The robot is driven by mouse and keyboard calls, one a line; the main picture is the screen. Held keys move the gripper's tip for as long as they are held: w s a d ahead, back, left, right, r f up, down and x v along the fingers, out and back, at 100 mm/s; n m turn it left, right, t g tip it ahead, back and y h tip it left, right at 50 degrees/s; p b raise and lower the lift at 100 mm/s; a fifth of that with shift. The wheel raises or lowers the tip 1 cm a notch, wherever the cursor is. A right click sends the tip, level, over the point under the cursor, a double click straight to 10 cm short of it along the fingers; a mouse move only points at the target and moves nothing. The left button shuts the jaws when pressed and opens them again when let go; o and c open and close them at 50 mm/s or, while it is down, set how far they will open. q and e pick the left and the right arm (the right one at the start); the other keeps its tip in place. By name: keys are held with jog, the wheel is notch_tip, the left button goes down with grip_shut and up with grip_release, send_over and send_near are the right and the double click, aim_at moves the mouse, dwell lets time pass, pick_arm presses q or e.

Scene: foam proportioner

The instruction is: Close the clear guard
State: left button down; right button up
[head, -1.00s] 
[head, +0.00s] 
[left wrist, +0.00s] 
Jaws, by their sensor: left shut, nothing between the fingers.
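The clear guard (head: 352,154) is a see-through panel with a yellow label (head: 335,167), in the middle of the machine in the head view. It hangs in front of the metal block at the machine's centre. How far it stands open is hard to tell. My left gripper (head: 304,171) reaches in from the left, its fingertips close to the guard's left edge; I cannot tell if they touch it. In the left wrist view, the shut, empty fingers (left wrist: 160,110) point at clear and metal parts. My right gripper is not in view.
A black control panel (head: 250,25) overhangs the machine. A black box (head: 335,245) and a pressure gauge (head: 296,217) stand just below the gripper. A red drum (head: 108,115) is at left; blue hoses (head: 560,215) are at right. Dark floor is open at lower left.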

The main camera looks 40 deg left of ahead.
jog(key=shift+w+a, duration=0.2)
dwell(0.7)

#####

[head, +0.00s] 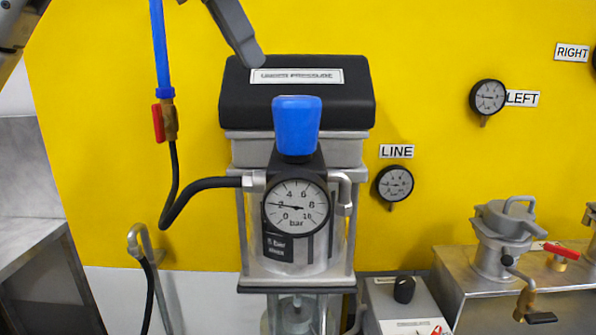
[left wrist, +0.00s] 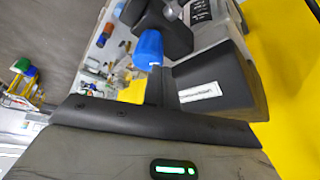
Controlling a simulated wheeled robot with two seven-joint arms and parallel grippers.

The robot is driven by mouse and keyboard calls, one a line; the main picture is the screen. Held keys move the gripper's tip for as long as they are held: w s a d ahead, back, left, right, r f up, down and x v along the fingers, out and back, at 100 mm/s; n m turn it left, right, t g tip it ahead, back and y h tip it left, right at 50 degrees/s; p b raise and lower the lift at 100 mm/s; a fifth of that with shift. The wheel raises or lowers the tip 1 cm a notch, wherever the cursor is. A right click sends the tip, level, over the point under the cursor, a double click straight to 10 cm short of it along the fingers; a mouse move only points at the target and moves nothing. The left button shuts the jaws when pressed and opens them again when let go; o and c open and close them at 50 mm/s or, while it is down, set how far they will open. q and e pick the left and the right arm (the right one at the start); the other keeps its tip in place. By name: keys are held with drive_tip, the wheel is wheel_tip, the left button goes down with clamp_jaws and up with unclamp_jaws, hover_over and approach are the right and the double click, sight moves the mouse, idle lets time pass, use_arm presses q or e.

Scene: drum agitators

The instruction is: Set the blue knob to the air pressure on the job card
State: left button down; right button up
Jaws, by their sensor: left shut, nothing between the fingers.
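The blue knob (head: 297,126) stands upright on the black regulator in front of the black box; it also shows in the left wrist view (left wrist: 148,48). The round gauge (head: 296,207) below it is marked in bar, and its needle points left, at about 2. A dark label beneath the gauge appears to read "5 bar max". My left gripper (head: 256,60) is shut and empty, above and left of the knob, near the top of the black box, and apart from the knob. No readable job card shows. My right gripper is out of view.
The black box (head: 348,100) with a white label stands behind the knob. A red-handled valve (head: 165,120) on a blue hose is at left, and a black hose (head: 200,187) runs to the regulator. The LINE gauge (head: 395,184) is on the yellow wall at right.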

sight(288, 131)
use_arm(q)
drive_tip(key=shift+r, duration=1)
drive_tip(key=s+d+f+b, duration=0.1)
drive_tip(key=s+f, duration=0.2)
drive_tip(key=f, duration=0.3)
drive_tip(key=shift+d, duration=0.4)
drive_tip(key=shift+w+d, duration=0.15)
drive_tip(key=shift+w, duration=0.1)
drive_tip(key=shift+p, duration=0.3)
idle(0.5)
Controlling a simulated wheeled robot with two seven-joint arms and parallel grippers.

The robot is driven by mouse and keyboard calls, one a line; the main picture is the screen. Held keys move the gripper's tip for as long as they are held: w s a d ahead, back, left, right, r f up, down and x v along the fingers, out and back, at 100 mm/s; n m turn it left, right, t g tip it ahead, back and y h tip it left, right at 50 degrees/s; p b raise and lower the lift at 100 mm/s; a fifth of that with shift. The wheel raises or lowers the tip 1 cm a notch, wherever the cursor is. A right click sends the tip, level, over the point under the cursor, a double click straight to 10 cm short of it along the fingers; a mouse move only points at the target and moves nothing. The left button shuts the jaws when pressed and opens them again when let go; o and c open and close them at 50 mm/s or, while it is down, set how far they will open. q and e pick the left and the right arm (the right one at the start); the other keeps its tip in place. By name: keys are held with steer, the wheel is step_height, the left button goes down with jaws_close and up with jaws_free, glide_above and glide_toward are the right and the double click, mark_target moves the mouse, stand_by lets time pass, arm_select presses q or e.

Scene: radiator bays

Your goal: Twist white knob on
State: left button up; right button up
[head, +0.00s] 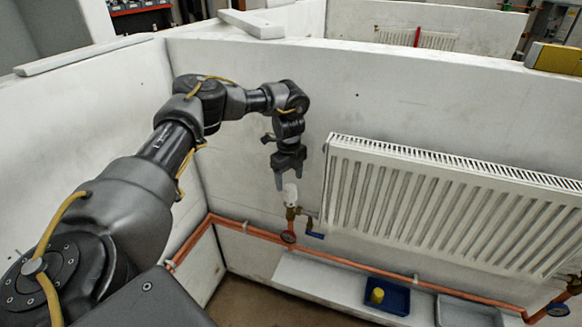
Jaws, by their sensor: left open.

#####

> **STATED PROBLEM**
Look above for the line with "Your goal: Twist white knob on" and the line with "Jaws, by their sensor: left open."; set down those two lines and all lines between them exactly, without pictures and without anything else.

> **ANSWER BELOW**
Your goal: Twist white knob on
State: left button up; right button up
[head, +0.00s] 
Jaws, by their sensor: left open.

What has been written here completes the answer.